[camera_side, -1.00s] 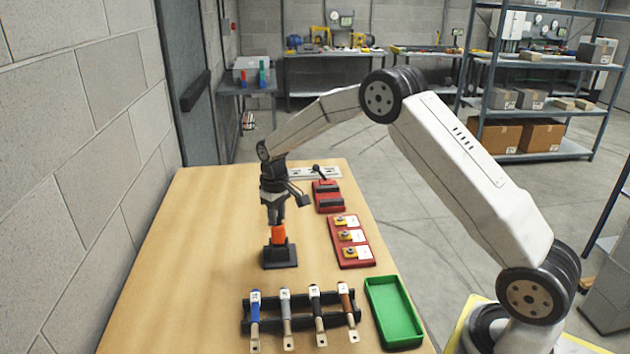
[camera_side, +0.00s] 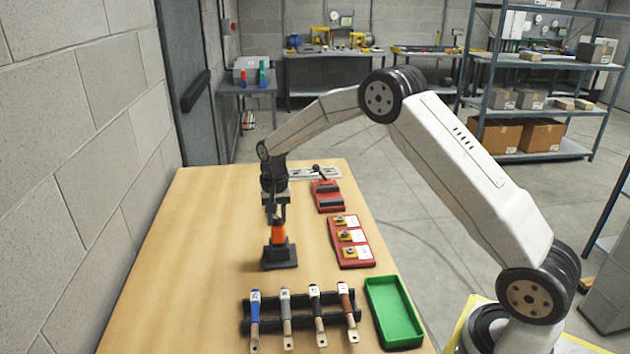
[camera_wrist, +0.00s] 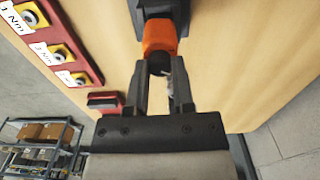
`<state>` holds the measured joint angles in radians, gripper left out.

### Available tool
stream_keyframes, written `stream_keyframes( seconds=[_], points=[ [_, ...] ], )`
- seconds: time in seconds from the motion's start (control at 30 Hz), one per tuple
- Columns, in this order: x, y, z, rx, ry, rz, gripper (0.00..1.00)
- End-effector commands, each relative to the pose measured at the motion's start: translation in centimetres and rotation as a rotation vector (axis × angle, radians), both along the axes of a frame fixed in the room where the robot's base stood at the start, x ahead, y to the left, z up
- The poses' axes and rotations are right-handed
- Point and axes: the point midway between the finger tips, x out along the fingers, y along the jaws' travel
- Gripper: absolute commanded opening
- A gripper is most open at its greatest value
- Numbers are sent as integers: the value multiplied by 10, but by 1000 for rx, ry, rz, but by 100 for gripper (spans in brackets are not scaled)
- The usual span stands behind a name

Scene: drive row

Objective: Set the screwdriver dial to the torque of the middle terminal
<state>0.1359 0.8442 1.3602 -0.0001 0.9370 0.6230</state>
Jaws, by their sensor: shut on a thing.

-------------------------

Task: Restate the data above exactly, stripping out each image.

Output for this task:
[camera_side, -1.00s] 
[camera_side, +0.00s] 
[camera_wrist, +0.00s] 
`<state>` holds the measured joint angles in radians, gripper left out.

### Available tool
stream_keyframes, written `stream_keyframes( seconds=[_], points=[ [_, ...] ], )`
- seconds: time in seconds from the motion's start (control at 30 Hz), one per tuple
- Columns, in this order: x, y, z, rx, ry, rz, gripper (0.00..1.00)
- End-effector commands, each relative to the pose measured at the motion's start: translation in centimetres and rotation as a rotation vector (axis × angle, radians), both along the axes of a frame fixed in the room where the robot's base stood at the start, x ahead, y to the left, z up
- The poses' axes and rotations are right-handed
- Point and axes: the point midway between the finger tips, x out along the fingers, y along the jaws' travel
- Gripper: absolute commanded opening
- A gripper is most open at its greatest value
- Numbers are sent as integers: the value multiplied by 10, but by 1000 for rx, ry, rz, but by 100 for gripper (spans in brackets are not scaled)
- The usual span stands behind a name

Scene: drive row

Objective: Set the screwdriver dial to the torque of the middle terminal
<state>0.1359 0.8442 1.3602 -0.0001 0.9370 0.6230</state>
Jaws, by their sensor: shut on a thing.

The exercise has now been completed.